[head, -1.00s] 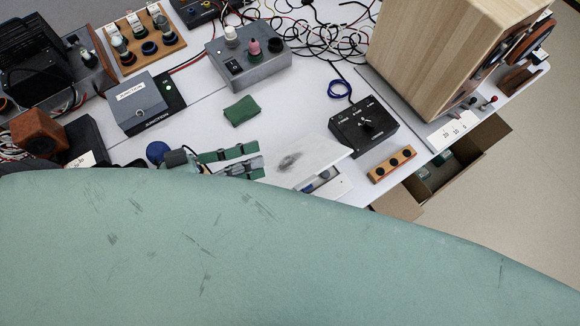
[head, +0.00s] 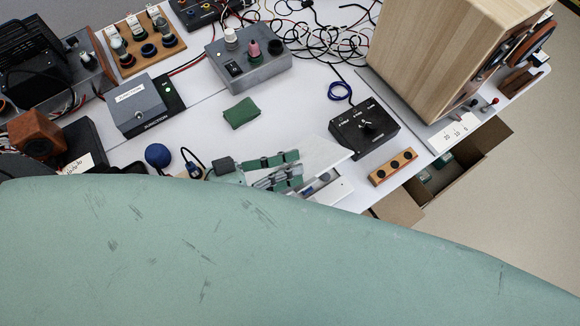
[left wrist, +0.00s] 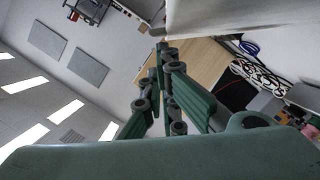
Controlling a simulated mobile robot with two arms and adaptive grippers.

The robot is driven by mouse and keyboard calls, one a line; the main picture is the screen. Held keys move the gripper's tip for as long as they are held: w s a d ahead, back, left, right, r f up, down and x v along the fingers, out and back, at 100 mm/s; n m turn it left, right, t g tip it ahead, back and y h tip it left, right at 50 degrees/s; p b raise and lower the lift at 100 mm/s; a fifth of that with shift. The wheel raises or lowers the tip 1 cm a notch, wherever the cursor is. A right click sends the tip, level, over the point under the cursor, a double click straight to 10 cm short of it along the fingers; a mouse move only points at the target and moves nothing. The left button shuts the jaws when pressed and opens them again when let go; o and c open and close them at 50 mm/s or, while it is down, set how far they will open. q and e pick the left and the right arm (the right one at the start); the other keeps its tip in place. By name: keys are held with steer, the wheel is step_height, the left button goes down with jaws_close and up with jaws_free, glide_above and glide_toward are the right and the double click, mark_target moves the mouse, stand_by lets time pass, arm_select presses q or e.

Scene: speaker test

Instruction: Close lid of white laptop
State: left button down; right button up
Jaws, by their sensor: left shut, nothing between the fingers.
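The white laptop (head: 325,152) is at the front edge of the white table in the head view. Its lid is tilted, with a gap above the base (head: 340,191) on the right side. My left gripper (head: 296,168), green with grey joints, is in front of the lid's left part and hides much of it. Its fingers are together and empty. I cannot tell whether it touches the lid. In the left wrist view the gripper (left wrist: 163,52) points up beside a pale white panel (left wrist: 235,14), probably the lid. My right gripper is not in view.
A black control box (head: 364,129) and a wooden block with black knobs (head: 392,167) stand right of the laptop. A large wooden speaker (head: 430,50) is behind them. My green body covers the foreground.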

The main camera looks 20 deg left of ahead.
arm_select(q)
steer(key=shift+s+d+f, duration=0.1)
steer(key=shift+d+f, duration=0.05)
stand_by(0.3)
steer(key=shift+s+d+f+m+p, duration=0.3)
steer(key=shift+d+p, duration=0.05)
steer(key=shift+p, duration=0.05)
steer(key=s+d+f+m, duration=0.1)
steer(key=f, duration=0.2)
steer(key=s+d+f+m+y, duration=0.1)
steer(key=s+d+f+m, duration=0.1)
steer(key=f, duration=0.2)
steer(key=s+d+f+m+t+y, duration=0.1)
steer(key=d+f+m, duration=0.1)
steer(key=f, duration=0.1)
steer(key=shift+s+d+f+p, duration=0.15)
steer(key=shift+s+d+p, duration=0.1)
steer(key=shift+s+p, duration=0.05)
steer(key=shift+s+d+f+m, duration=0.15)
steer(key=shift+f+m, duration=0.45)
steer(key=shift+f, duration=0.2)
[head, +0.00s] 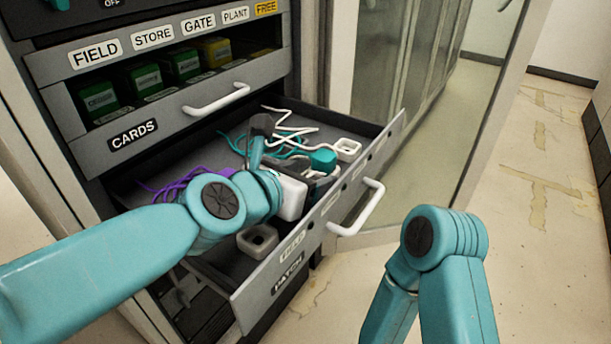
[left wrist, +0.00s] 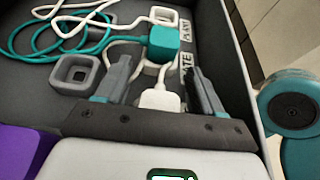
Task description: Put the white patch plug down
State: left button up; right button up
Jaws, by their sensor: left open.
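The white patch plug (left wrist: 158,99) shows in the left wrist view, low in the drawer, with a white cord running up and left from it. My left gripper (left wrist: 160,72) is open, one grey finger on each side of the plug, with gaps visible beside it. Whether the plug sits in a socket or on the drawer floor cannot be told. In the head view my left wrist hides most of this spot. My right arm shows at the lower right, but its gripper is out of view.
The open PATCH drawer (head: 270,282) holds a teal plug (left wrist: 163,43), an empty grey socket (left wrist: 75,73), a white socket (head: 347,149), purple cords (head: 172,187) and tangled white and teal cords. The CARDS drawer (head: 165,121) is above. Floor to the right is clear.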

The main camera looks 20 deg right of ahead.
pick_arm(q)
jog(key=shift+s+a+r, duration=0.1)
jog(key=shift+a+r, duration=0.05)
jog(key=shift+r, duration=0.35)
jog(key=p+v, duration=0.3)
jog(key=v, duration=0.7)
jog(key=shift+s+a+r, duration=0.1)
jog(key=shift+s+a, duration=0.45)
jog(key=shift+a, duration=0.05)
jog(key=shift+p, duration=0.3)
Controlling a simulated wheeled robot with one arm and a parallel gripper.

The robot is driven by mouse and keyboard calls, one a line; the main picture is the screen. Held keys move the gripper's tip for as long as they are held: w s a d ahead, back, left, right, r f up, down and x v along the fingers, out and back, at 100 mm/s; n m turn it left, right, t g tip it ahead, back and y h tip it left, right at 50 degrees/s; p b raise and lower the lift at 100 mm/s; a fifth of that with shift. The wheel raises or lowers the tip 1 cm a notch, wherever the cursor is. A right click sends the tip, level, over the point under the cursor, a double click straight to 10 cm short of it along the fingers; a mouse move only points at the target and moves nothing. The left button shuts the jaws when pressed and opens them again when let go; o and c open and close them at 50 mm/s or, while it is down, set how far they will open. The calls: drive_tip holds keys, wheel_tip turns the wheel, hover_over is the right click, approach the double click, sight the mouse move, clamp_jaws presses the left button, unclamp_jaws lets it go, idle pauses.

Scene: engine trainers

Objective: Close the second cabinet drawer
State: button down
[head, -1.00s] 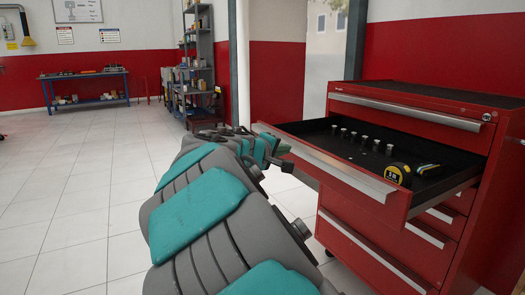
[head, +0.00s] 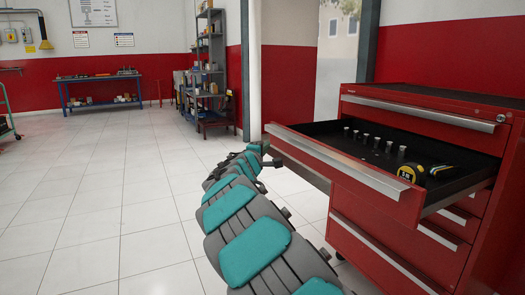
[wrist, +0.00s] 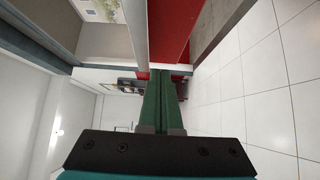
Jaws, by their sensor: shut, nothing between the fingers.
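The red cabinet (head: 395,235) stands at the right of the head view. Its second drawer (head: 330,170) is pulled well out, below a shut top drawer. The open drawer has a pale metal strip along its front and a black inside. My gripper (head: 268,160) is by the far left corner of the drawer front; I cannot tell whether it touches. In the wrist view my green fingers (wrist: 162,100) are together and empty, with red and grey surfaces close beyond them.
In the drawer lie several small metal pieces (head: 365,139), a yellow-black tape measure (head: 411,172) and another yellow-black item. A grey shelf (head: 209,70) and a blue workbench (head: 100,80) stand far back. White tiled floor at left is clear.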

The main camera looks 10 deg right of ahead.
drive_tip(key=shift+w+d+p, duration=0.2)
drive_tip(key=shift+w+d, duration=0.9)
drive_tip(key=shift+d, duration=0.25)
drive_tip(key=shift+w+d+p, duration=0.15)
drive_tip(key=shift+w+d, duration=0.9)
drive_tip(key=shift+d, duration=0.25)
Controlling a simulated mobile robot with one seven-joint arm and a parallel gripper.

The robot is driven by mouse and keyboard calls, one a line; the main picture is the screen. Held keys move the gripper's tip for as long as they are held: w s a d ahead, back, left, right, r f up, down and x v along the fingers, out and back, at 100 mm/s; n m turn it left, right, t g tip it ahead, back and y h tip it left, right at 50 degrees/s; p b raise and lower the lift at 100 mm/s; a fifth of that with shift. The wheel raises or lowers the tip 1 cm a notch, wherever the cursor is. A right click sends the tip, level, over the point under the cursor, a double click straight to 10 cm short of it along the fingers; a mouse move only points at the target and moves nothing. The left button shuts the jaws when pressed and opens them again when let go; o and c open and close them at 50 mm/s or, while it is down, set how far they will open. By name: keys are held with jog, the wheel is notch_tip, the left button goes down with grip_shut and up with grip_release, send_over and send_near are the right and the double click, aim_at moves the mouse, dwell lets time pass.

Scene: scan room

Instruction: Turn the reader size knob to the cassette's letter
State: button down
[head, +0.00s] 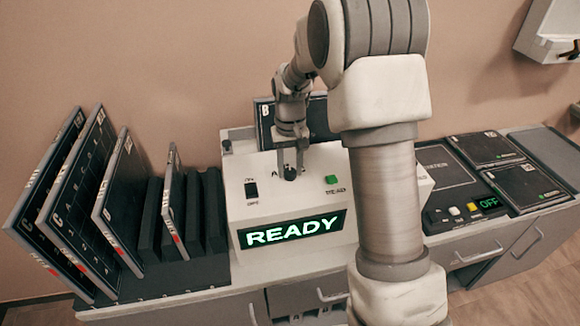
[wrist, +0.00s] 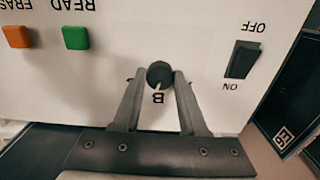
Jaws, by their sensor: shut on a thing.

----------

Stated exercise ▸
Copy every line of the listing containing the string "Controlling".

Correct answer ▸
Controlling a simulated mobile robot with two arms and adaptive grippers.
Controlling a simulated wheeled robot with one arm and a parallel gripper.
Controlling a simulated mobile robot with one seven-joint arm and a parallel gripper.

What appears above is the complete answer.